■ **REQUIREMENTS**:
Tally the lines in the listing below that contain "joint" and report the tally alone.

# EXTRACTED ENTRIES start

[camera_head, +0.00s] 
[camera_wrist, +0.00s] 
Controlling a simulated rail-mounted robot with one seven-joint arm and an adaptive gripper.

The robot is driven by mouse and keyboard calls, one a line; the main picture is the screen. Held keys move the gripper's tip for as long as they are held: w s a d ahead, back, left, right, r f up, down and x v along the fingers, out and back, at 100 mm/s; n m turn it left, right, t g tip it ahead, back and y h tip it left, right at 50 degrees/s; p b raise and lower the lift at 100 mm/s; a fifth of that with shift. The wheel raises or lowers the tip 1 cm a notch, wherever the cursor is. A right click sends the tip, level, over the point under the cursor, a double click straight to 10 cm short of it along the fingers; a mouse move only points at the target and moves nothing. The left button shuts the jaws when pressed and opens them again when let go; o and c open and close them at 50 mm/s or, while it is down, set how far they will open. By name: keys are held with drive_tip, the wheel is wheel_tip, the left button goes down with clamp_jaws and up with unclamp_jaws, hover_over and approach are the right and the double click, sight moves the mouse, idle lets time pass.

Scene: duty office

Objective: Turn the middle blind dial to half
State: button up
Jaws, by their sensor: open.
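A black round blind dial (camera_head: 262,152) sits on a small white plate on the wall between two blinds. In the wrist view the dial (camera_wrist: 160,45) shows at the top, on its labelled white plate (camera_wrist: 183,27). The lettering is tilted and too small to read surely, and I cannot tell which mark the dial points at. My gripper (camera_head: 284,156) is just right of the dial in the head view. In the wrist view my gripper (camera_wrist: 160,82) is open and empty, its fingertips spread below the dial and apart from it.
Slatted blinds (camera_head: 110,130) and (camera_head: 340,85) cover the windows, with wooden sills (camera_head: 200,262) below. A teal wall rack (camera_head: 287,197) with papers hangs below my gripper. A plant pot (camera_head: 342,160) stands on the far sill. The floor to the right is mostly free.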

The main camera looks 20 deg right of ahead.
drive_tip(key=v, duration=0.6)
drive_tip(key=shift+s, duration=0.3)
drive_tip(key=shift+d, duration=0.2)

# EXTRACTED ENTRIES end
# EXTRACTED ENTRIES start

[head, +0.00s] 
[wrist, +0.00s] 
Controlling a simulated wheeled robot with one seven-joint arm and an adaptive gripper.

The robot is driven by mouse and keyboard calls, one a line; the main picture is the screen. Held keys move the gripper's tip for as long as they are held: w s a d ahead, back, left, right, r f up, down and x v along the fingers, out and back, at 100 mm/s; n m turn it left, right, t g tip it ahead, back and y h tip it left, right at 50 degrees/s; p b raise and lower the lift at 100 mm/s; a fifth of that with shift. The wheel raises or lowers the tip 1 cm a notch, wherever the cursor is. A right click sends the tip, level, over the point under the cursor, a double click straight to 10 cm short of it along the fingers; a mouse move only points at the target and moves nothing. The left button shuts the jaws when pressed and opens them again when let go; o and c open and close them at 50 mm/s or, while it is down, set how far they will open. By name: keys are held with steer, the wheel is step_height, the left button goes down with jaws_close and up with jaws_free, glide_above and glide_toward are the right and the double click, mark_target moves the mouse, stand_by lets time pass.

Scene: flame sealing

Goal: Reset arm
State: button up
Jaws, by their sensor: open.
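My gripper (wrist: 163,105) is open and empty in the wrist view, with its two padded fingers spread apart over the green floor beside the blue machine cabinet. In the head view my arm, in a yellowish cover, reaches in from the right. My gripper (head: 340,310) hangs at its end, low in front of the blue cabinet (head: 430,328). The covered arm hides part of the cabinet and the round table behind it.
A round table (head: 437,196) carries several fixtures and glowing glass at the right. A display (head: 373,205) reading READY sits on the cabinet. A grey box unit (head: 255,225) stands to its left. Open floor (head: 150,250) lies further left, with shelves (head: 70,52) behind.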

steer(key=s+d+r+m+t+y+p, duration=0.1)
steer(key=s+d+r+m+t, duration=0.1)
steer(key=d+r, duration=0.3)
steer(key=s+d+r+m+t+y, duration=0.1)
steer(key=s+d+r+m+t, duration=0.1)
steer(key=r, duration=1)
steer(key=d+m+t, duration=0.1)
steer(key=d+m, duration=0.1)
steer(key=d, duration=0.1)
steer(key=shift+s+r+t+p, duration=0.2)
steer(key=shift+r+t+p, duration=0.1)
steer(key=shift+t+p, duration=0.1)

# EXTRACTED ENTRIES end

■ **FINAL RESULT**:
2